TASK DESCRIPTION:
Beginning with the line containing "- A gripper" and ending with the last line of the records, set down every line exactly.

PROVIDED DATA:
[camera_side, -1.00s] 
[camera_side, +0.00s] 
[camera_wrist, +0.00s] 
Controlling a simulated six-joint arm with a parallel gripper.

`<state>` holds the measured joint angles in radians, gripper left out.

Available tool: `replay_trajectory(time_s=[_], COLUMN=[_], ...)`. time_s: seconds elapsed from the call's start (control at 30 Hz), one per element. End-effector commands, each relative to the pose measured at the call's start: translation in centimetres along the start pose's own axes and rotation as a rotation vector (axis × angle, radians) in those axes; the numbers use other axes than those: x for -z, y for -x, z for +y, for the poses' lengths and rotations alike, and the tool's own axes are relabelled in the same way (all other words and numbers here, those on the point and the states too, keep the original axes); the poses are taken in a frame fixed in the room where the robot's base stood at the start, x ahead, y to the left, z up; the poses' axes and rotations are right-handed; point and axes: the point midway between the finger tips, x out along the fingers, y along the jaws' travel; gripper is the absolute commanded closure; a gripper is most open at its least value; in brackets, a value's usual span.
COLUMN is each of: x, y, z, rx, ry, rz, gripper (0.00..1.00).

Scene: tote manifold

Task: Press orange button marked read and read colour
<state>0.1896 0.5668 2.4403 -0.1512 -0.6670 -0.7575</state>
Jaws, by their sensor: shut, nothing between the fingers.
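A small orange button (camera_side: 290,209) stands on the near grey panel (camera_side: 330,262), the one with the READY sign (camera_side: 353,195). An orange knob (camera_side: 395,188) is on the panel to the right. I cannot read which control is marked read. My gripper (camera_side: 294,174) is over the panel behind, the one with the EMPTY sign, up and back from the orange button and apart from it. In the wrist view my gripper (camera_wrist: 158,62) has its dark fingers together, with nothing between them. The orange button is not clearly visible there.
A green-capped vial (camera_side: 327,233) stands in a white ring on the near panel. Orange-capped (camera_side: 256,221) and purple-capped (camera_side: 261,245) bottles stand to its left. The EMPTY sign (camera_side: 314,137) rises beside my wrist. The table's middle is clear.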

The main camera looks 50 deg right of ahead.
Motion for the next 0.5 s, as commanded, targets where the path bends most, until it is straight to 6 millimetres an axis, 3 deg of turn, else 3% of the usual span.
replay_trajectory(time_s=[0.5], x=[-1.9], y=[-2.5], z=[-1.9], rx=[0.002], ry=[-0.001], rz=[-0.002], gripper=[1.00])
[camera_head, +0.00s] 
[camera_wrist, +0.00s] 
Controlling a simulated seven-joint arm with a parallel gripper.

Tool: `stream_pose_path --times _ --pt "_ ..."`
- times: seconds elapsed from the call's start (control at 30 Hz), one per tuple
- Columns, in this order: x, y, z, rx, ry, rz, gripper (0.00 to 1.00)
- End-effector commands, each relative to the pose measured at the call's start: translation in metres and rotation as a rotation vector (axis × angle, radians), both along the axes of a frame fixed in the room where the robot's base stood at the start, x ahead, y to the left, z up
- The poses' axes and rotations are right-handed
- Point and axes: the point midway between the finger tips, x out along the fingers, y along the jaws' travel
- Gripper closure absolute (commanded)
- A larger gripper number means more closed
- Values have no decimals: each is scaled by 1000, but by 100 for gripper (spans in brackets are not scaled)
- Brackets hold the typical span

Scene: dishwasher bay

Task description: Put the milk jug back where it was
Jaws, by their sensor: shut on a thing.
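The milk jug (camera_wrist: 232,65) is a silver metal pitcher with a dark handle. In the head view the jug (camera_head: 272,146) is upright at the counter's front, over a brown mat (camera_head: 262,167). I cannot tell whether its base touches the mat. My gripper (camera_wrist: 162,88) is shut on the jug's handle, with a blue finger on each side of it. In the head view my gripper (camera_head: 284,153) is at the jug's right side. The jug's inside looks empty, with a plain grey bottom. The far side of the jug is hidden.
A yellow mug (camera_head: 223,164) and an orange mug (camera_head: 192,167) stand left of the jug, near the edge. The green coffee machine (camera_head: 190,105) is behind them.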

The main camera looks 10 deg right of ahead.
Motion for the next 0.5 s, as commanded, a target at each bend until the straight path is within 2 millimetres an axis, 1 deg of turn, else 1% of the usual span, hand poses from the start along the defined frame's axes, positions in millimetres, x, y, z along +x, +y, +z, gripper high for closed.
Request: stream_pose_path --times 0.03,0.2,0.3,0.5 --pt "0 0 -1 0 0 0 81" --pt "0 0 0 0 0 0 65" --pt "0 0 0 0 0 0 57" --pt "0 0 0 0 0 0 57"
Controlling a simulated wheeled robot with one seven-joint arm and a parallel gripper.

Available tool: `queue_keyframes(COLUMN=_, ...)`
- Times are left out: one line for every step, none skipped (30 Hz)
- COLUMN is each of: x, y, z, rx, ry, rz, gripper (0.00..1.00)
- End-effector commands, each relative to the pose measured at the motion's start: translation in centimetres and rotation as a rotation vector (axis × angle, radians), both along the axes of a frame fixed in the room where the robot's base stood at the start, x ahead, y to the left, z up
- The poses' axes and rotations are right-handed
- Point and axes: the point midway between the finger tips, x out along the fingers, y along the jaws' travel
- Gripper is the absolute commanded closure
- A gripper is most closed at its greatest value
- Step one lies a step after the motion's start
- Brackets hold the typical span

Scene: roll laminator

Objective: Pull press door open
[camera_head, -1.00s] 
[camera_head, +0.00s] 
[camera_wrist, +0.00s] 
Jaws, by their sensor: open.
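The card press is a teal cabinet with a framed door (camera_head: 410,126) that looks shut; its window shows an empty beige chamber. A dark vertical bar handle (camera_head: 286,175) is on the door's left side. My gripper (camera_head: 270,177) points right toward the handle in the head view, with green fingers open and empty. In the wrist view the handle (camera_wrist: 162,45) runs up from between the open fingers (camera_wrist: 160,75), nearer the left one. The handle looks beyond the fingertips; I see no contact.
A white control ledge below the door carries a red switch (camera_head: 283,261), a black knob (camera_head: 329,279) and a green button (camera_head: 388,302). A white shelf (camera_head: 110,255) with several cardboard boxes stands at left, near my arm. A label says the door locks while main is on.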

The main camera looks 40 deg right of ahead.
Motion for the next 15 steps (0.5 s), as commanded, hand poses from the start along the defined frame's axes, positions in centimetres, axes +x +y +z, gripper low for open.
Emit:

ANSWER TO THE PROBLEM:
- A gripper is most closed at its greatest value
- Step one lies a step after the motion's start
- Brackets hold the typical span

Scene: roll laminator

Objective: Pull press door open
[camera_head, -1.00s] 
[camera_head, +0.00s] 
[camera_wrist, +0.00s] 
Jaws, by their sensor: open.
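The card press is a teal cabinet with a framed door (camera_head: 410,126) that looks shut; its window shows an empty beige chamber. A dark vertical bar handle (camera_head: 286,175) is on the door's left side. My gripper (camera_head: 270,177) points right toward the handle in the head view, with green fingers open and empty. In the wrist view the handle (camera_wrist: 162,45) runs up from between the open fingers (camera_wrist: 160,75), nearer the left one. The handle looks beyond the fingertips; I see no contact.
A white control ledge below the door carries a red switch (camera_head: 283,261), a black knob (camera_head: 329,279) and a green button (camera_head: 388,302). A white shelf (camera_head: 110,255) with several cardboard boxes stands at left, near my arm. A label says the door locks while main is on.

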The main camera looks 40 deg right of ahead.
Motion for the next 15 steps (0.5 s), as commanded, hand poses from the start along the defined frame's axes, positions in centimetres, axes +x +y +z, gripper low for open.
Emit:

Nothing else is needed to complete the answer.